Mas, como se sabe, a concretização plena desse direito permanece sendo um desafio, não apenas para o poder público, mas, também, para toda a sociedade, em razão de uma série de fatores econômicos, políticos,  culturais, sociais e de organização judiciária. Tratando-se de relações de consumo, o problema do acesso à justiça é ainda mais complexo, considerando-se a disparidade de forças (jurídicas e econômicas) entre os fornecedores e os consumidores. Sobre a existência dessa disparidade, que é conceito nuclear do Direito do Consumidor, Giovani Clark (1994, p. 31) aponta que “na realidade, a suposta liberdade de escolha na economia de mercado é extremamente fantasiosa, principalmente para os consumidores que têm sua liberdade de escolha tolhida pelos donos da produção e da comercialização, estes sim, que gozam dos frutos do liberalismo”. Por essa razão, a Constituição expressamente posicionou a proteção e a defesa dos consumidores como direito fundamental, nos termos do art. 5º, inciso XXXII, da Carta Política.

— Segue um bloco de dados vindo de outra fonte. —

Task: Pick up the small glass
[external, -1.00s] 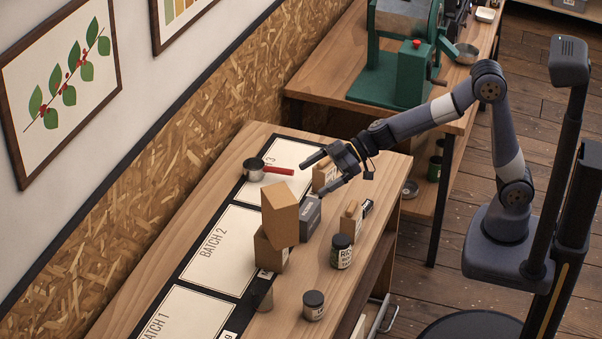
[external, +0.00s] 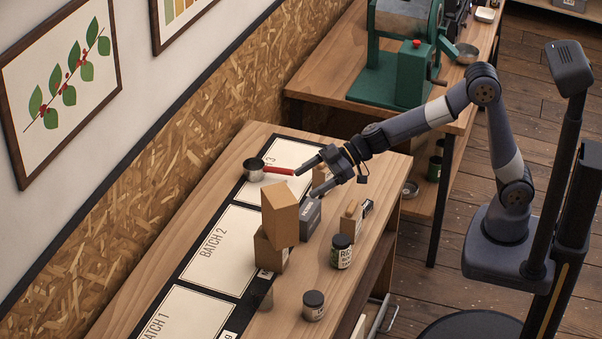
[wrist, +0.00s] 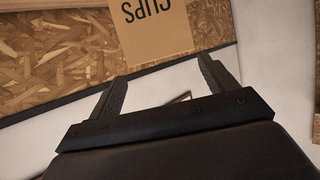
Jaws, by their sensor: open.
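The small glass (external: 265,298) looks like the dim, see-through shape on the wooden table at the right edge of the batch mat, in front of the stacked boxes. It is small and hard to make out, and I cannot find it in the wrist view. My gripper (external: 307,183) is open and empty, above the table behind the boxes, well apart from the glass. In the wrist view my gripper (wrist: 165,78) shows both fingers spread with nothing between them.
A tan box (external: 281,214) sits tilted on a brown box (external: 270,253), beside a grey box (external: 310,218), between my gripper and the glass. Dark jars (external: 341,253) (external: 313,305) stand to the right. A red-handled metal scoop (external: 255,170) lies left. A cardboard panel lettered CUPS (wrist: 155,25) shows ahead.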

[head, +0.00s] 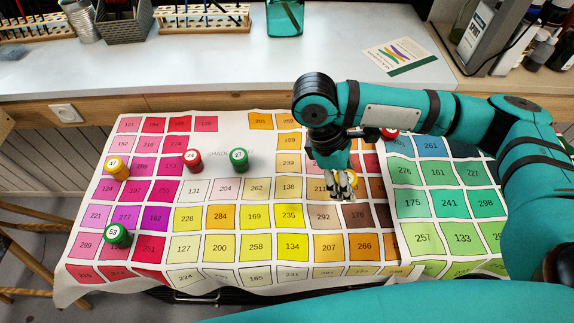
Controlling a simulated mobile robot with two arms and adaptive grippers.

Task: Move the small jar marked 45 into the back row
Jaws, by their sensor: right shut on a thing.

É precisamente essa disparidade entre fornecedores e consumidores que dá lugar ao fenômeno de que se ocupa o presente artigo: em muitos casos, fornecedores – em especial as grandes empresas, com atuação concertada e economicamente planejada – incorporam os conflitos em seu modelo de negócio, por meio da exploração da vulnerabilidade dos consumidores. Esses fornecedores, intencionalmente, negam ou tornam mais difícil ou oneroso o atendimento às demandas legítimas do consumidor, a fim de estimular a desistência em relação à busca de seus direitos. O fornecedor, assim, cria artificialmente um conflito, recusando-se a prover demandas justas do consumidor, com a expectativa de que este abra mão de perseguir o que lhe é devido. Trata-se de um risco calculado: alguns consumidores, diante dos obstáculos impostos, reivindicarão seus direitos perante os órgãos oficiais (como o Poder Judiciário ou as agências reguladoras); mas é certo que uma parte relevante dos consumidores simplesmente desistirá da empreitada, o que, no fim das contas, torna a litigância economicamente vantajosa para o fornecedor. Esse fenômeno pode ser considerado uma verdadeira “mercantilização da litigância”.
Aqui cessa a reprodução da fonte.